Entries from a robot dataset:
★ ★ ★ ★ ★

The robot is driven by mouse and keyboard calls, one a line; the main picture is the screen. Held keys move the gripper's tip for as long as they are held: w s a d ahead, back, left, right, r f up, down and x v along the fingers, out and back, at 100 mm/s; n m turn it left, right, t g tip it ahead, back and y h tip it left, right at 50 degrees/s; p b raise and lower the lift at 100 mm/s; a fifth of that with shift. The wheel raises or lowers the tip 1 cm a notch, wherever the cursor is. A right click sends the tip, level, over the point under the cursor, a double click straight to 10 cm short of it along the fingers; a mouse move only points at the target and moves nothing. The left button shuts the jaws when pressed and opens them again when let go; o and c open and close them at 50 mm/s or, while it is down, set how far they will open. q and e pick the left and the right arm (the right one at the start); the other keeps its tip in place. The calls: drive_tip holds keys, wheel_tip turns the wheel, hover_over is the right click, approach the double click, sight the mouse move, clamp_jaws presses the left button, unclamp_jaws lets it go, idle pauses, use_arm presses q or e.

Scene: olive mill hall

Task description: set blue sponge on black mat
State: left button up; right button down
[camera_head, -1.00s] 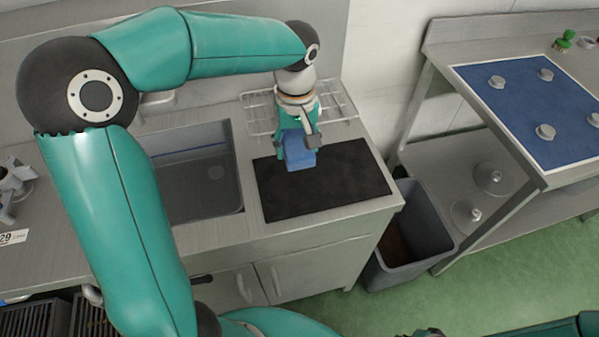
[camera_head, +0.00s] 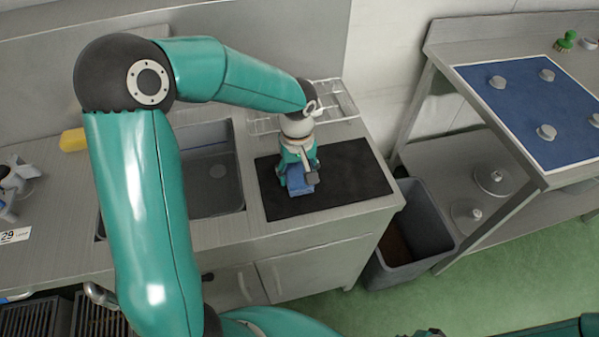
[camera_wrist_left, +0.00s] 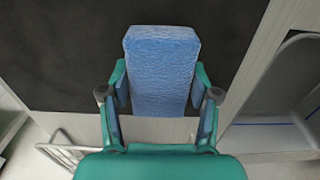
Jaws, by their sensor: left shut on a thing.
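The blue sponge (camera_head: 299,184) is between the fingers of my left gripper (camera_head: 297,178), which is shut on it. In the left wrist view the sponge (camera_wrist_left: 161,65) sits between both fingers of the gripper (camera_wrist_left: 160,105), with the black mat (camera_wrist_left: 60,60) behind it. In the head view the black mat (camera_head: 350,172) lies on the steel counter, and the sponge is over its left part. I cannot tell whether the sponge touches the mat. My right gripper is not in view.
A sink (camera_head: 212,185) is left of the mat, and a wire rack (camera_head: 340,100) is behind it. A grey bin (camera_head: 425,225) stands right of the counter. A yellow object (camera_head: 73,140) lies at the back left. The mat's right part is clear.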

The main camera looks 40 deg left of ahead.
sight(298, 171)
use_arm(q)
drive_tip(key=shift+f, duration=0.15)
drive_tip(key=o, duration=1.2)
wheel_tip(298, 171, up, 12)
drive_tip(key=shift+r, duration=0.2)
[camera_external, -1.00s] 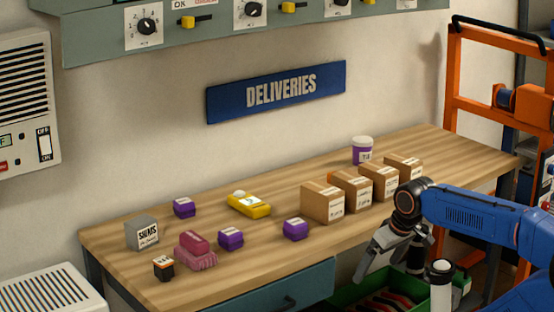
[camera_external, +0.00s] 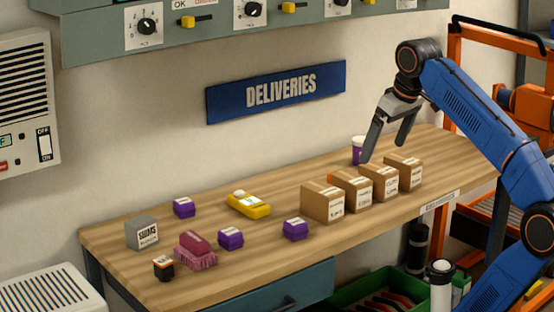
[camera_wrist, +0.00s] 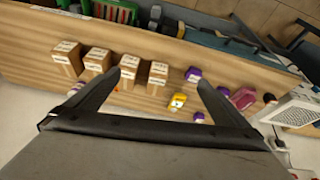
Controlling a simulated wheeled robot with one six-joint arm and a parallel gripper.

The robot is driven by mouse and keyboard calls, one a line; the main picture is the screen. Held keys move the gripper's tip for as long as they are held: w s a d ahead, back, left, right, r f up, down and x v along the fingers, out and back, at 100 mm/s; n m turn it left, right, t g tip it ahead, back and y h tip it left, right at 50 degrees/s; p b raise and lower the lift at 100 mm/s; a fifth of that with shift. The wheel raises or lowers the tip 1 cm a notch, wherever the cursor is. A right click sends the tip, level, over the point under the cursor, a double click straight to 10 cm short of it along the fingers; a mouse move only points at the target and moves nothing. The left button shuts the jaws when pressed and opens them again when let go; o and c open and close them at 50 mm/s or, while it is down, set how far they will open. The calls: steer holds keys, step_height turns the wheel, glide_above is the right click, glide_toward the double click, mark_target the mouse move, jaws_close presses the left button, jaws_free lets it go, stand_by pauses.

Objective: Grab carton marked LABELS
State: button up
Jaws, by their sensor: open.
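Several brown cartons stand in a row on the wooden bench: a left one (camera_external: 322,202), a second (camera_external: 350,190), a third (camera_external: 379,182) and a right one (camera_external: 404,173). Each has print on its front, too small to read surely, so I cannot tell which is marked LABELS. My gripper (camera_external: 385,152) is open and empty, pointing down above the right part of the row, touching none. In the wrist view the cartons show beyond and between the fingers, one (camera_wrist: 158,77) between the tips and another (camera_wrist: 67,58) at far left.
A purple and white tub (camera_external: 358,150) stands behind the cartons, close to my gripper. A yellow item (camera_external: 249,205), purple boxes (camera_external: 295,229), a pink item (camera_external: 195,250) and a grey SHIMS box (camera_external: 142,233) lie left. The front bench strip (camera_external: 440,195) is clear.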

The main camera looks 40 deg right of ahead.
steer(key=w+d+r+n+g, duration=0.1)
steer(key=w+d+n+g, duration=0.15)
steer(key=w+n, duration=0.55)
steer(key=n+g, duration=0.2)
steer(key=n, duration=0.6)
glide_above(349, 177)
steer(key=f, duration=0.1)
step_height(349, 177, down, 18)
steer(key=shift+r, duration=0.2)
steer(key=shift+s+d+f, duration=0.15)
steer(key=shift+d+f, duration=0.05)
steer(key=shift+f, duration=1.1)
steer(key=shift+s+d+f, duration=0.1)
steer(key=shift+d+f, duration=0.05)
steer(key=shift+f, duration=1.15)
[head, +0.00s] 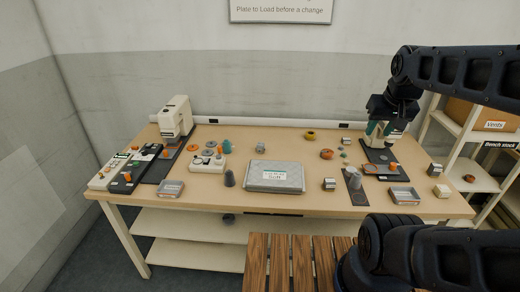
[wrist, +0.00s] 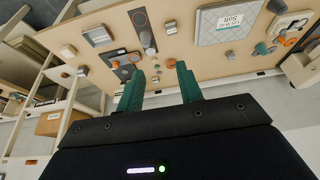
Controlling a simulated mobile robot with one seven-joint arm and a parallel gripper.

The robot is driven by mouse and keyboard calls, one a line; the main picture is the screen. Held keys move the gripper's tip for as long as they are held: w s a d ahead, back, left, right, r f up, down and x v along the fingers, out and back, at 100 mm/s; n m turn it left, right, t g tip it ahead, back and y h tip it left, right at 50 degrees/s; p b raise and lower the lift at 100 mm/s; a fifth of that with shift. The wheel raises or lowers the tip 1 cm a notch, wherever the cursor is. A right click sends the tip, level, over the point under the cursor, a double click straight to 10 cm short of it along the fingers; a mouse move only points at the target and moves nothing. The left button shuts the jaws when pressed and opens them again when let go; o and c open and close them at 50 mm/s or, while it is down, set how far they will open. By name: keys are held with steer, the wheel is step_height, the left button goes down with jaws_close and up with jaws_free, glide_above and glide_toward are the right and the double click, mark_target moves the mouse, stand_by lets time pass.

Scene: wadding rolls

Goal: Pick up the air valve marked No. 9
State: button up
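No marking "No. 9" can be read in either view, so I cannot tell which thing is the air valve. Small greenish parts (head: 344,156) lie on the table right of centre, beside an orange ring-like part (head: 327,154). Both also show near my fingertips in the wrist view, the orange part (wrist: 171,62) to the right. My gripper (wrist: 160,82) has two green fingers set wide apart with nothing between them. In the head view my gripper (head: 380,130) hangs over the table's back right, in front of a dark-based device (head: 380,156) that it partly hides.
The wooden table (head: 300,209) carries a grey labelled pack (head: 274,176), a cream machine (head: 176,117), a white control box (head: 207,163), metal trays (head: 404,195) and a dark strip (head: 355,192) with a grey cone-shaped part. Shelving (head: 478,150) stands right. A slatted wooden surface (head: 300,262) is in front.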

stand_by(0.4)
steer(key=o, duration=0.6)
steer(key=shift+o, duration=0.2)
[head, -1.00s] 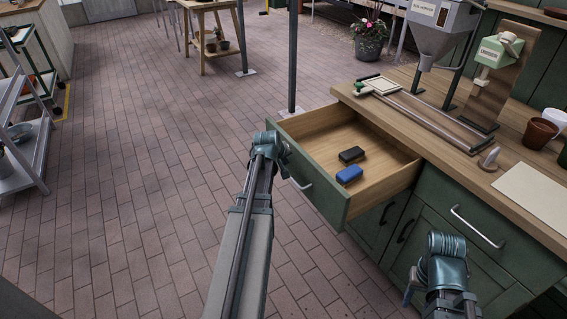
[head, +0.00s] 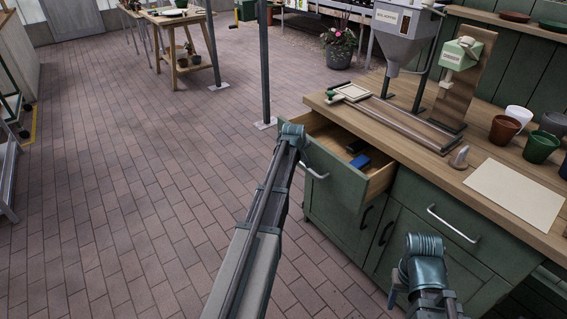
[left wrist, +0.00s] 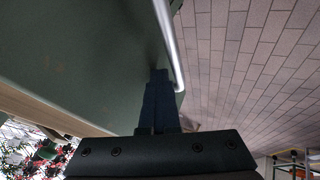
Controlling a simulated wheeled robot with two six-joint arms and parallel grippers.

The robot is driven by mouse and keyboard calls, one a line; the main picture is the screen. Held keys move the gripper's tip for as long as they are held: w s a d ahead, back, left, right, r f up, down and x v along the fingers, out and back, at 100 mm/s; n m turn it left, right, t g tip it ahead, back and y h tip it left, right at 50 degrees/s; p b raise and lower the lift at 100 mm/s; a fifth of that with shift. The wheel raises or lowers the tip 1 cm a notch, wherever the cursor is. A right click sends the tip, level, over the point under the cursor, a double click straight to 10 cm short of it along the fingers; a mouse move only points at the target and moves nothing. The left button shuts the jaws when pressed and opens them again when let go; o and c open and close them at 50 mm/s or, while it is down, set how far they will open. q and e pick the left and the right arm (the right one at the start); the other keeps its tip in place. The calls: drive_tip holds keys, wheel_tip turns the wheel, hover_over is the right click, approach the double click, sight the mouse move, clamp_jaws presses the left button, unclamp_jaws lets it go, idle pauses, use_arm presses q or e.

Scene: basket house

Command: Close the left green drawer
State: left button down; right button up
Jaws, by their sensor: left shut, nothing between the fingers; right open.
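The left green drawer (head: 342,190) sticks partway out of the wooden-topped counter, with its wooden inside partly showing. In the head view, the left wrist hides the fingers at the drawer's far left corner. Whether the tips touch the panel is hard to tell. My right gripper (head: 398,284) is open and empty, low in front of the right drawer (head: 450,218).
The counter top (head: 480,165) holds a hopper machine (head: 403,35), several pots and a paper sheet (head: 515,193). A grey post (head: 265,65) stands beyond the left wrist. The brick floor at left is clear.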

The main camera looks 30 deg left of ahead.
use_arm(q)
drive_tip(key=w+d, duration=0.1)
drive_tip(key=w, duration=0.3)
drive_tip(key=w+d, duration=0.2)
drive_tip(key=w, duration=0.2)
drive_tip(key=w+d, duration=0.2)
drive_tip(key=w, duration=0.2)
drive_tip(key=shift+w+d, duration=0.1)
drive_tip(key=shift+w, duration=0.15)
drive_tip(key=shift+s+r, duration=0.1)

★ ★ ★ ★ ★

**WHAT TO DO**
From the first line above down to the line with "[camera_wrist_left, +0.00s]", reproduce every line and no others, omitting pictures.

**WORKED ANSWER**
The robot is driven by mouse and keyboard calls, one a line; the main picture is the screen. Held keys move the gripper's tip for as long as they are held: w s a d ahead, back, left, right, r f up, down and x v along the fingers, out and back, at 100 mm/s; n m turn it left, right, t g tip it ahead, back and y h tip it left, right at 50 degrees/s; p b raise and lower the lift at 100 mm/s; a fifth of that with shift. The wheel raises or lowers the tip 1 cm a notch, wherever the cursor is. A right click sends the tip, level, over the point under the cursor, a double click straight to 10 cm short of it along the fingers; a mouse move only points at the target and moves nothing. The left button shuts the jaws when pressed and opens them again when let go; o and c open and close them at 50 mm/s or, while it is down, set how far they will open. q and e pick the left and the right arm (the right one at the start); the other keeps its tip in place. The calls: drive_tip holds keys, wheel_tip turns the wheel, hover_over is the right click, approach the double click, sight the mouse move, clamp_jaws presses the left button, unclamp_jaws lets it go, idle pauses, use_arm presses q or e.

Scene: olive mill hall

Task description: set blue sponge on black mat
State: left button up; right button down
[camera_head, -1.00s] 
[camera_head, +0.00s] 
[camera_wrist_left, +0.00s] 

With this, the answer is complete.